Thomas Green was a Trump supporter during much of the campaign, but changed his mind before voting at the Waccamaw Library on Saturday. He picked Cruz instead.

“I like them both,” he said. “Trump’s too much of a bully.”

Traci Green said she was “on the fence for a while” before settling on Cruz about a week before her husband.

A couple from North Litchfield who didn’t want to give their names said they voted for Rubio. They went to his campaign rally the night before at Lowcountry Prep. “It confirmed a lot of things we were hearing,” the husband said.

At Pawleys Island 5, Kristin Bohan was voting with her children Nolan and Gabrielle and their friend Abigail Alford. Nolan favored Ohio Gov. John Kasich for running a positive campaign, but then switched to Cruz because “I met him.” Gabrielle thought Rubio had the best chance of beating Hilary Clinton. Abigail picked Trump.

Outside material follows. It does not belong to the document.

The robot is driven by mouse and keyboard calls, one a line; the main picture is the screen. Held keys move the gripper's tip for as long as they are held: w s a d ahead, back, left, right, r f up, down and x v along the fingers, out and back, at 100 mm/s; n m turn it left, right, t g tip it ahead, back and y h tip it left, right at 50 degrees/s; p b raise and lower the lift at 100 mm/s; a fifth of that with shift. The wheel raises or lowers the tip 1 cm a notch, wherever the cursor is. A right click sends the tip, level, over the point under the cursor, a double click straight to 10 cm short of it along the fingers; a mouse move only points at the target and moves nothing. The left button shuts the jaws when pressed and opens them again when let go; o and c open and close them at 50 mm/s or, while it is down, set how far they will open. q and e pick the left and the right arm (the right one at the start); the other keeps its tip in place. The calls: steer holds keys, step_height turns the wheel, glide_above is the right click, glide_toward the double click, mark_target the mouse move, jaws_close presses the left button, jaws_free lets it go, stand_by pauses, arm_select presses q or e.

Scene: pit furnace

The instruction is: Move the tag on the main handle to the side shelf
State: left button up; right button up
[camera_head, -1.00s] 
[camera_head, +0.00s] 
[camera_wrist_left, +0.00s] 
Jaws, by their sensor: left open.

But Bohan was the one with her finger on the ballot. “I came in ready to vote for Marco Rubio,” she said. She voted for Cruz instead. “He’s got a great grasp of the Constitution,” Bohan said. And she added, “he doesn’t mind being out there by himself.”

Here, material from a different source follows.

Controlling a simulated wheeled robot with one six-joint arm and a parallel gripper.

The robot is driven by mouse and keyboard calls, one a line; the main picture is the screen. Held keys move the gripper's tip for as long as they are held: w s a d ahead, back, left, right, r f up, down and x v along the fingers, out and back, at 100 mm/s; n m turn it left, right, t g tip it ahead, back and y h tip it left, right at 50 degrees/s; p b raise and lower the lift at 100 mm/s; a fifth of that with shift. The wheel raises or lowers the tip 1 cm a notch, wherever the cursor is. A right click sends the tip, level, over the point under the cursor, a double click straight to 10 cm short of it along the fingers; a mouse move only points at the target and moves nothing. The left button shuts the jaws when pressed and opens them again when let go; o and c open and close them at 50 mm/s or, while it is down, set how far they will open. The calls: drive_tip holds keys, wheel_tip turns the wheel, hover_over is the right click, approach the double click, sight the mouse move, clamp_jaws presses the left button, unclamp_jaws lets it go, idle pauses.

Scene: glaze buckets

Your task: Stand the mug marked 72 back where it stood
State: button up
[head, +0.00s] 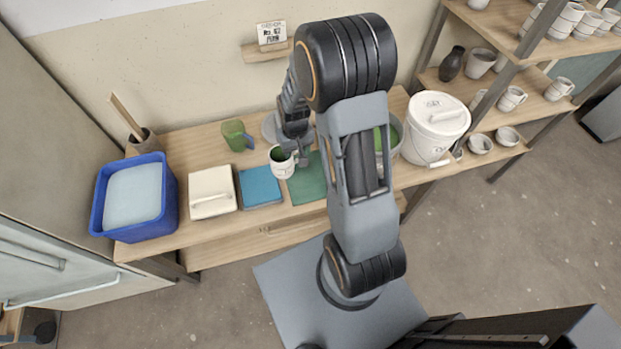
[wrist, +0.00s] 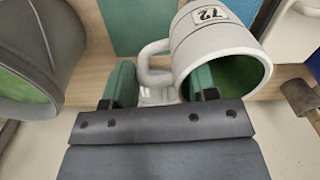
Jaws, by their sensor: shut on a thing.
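The mug marked 72 is pale grey-white with a green inside. It shows in the wrist view (wrist: 205,45), with its number tag upside down near the top, and in the head view (head: 283,169) at the table's middle. My gripper (head: 300,156) is at its right side there. In the wrist view my gripper's green fingers (wrist: 160,88) are either side of the mug's handle and shut on it. The mug's open end faces the lower right of the wrist view. I cannot tell whether its base touches anything.
A green mug (head: 235,135) stands behind left. A green mat (head: 309,185) is beside the held mug. A glaze bucket (wrist: 30,106) and a lidded white bucket (head: 432,147) stand rightward.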

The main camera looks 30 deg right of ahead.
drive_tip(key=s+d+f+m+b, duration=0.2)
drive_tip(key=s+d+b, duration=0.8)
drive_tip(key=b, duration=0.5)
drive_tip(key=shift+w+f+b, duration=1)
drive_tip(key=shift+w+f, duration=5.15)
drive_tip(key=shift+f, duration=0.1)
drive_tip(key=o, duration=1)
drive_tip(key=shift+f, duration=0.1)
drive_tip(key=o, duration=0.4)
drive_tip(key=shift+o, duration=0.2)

Trump campaigned on Friday at Pawleys Plantation, with 1,300 tickets issued for the 500 seats in the conference center.

“He talks the way Americans talk when they are sitting around the dinner table,” said Rick McLane, a resident of Pawleys Plantation who attended the rally. “Our political system is broken and has given way to crony capitalism.”

McLane said he recognizes Trump’s faults, but they don’t disqualify him from being president. “I wouldn’t cross the street to shake his hand,” he said, “but I’d vote for him. What we’ve got now isn’t working.”

Trump said his GOP rivals are backed by corporate executives who expect to be rewarded by the government.

He said the country could save $300 billion a year by negotiating drug prices.

He’d negotiate everything better, Trump said. Jobs would come back from Mexico once he slapped a 35 percent tax on new Fords and Carrier air conditioners being built there. No other Republican can call for a import tax and get applause. “They are saying I’m not a conservative,” Trump said. “I say I’m common sense.”

He promised to deliver a better military at a lower cost once he got rid of the political payouts. “We buy planes we don’t want because contractors have political connections,” he said.

Rubio cancelled a Friday morning campaign stop at Lowcountry Prep School because of airplane engine trouble. He promised to return at 10 p.m. There were 701 supporters in the gymnasium when he arrived with Gov. Nikki Haley and Sen. Tim Scott from Clemson. They campaigned together with U.S. Rep. Trey Gowdy.

Overlooking the big crowd that had come out for Rubio, Georgetown County GOP chairman Randy Hollister said his supporters told him it was the least they could do if Rubio was willing to return so late at night. His remarks were met with steady applause.